THE PROBLEM:
Both the line containing "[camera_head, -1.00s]" and the line containing "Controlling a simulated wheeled" are part of the range to copy, along with every line between them. Copy it exactly and leave out the pictures.

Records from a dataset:
####################
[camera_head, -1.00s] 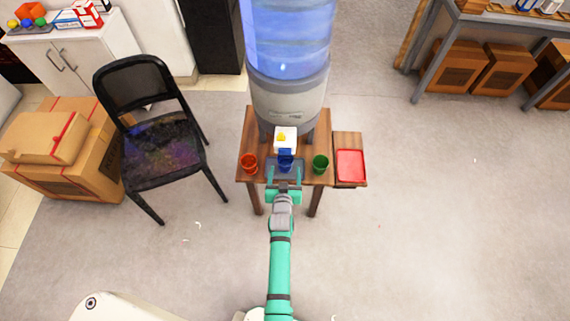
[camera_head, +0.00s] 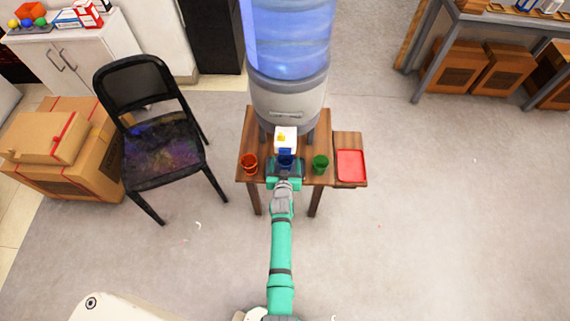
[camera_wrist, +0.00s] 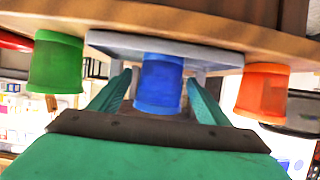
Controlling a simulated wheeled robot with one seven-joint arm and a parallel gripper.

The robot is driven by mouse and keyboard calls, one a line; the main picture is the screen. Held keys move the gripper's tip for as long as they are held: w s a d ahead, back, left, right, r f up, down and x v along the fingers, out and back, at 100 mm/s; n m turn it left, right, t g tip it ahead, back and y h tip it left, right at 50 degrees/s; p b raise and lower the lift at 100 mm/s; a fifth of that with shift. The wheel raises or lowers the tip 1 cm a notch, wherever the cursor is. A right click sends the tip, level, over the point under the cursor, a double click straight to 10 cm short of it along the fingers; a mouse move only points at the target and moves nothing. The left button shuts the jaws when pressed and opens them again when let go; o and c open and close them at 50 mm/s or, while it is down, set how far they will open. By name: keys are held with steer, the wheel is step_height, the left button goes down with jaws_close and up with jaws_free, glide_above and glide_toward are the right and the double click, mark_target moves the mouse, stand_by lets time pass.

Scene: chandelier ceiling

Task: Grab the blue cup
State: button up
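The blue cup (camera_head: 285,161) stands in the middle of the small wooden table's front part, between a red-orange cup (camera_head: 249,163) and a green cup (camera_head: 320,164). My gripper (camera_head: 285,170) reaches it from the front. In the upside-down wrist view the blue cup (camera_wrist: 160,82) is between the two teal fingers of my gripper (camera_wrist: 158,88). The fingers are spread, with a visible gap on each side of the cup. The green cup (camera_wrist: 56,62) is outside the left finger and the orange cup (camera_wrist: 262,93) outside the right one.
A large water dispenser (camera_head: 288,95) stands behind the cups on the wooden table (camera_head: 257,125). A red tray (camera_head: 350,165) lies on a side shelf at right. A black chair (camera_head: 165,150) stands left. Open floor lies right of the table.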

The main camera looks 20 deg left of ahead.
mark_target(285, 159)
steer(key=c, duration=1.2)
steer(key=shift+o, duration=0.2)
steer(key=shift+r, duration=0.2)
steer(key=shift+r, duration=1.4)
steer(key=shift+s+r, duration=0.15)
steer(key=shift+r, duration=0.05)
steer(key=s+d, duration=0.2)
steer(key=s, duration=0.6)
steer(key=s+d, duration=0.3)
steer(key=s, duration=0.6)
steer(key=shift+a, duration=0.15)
####################
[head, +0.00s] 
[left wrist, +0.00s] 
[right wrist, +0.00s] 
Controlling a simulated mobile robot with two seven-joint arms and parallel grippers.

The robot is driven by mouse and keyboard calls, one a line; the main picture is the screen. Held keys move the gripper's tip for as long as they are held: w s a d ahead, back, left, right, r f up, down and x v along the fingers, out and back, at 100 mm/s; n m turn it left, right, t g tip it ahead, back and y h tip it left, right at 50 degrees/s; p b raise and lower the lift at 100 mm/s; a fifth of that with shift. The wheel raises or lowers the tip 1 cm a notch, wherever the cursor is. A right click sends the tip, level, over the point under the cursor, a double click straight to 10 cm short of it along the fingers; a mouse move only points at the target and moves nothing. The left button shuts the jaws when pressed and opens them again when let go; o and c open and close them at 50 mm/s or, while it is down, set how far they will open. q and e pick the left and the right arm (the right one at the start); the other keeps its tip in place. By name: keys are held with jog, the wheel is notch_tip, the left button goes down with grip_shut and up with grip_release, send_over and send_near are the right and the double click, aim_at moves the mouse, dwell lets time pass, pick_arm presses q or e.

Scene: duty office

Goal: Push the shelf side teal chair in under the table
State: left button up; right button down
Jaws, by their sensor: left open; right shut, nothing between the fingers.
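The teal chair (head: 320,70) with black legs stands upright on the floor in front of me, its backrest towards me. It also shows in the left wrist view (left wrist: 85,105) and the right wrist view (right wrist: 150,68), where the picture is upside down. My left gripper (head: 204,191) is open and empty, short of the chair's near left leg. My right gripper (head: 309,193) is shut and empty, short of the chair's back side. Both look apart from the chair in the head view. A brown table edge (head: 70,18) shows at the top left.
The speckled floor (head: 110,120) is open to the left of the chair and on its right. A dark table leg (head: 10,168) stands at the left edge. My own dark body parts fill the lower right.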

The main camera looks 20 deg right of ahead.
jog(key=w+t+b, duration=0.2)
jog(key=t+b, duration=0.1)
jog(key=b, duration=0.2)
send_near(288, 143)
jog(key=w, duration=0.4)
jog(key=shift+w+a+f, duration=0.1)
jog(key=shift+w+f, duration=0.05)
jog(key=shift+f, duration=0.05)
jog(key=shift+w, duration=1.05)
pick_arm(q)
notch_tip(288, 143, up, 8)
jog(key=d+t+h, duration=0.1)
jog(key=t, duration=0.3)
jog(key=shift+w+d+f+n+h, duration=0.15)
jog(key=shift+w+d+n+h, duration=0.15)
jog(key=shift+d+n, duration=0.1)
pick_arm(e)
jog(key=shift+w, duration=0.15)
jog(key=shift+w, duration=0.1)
####################
FINAL RESULT:
[camera_head, -1.00s] 
[camera_head, +0.00s] 
[camera_wrist, +0.00s] 
Controlling a simulated wheeled robot with one seven-joint arm and a parallel gripper.

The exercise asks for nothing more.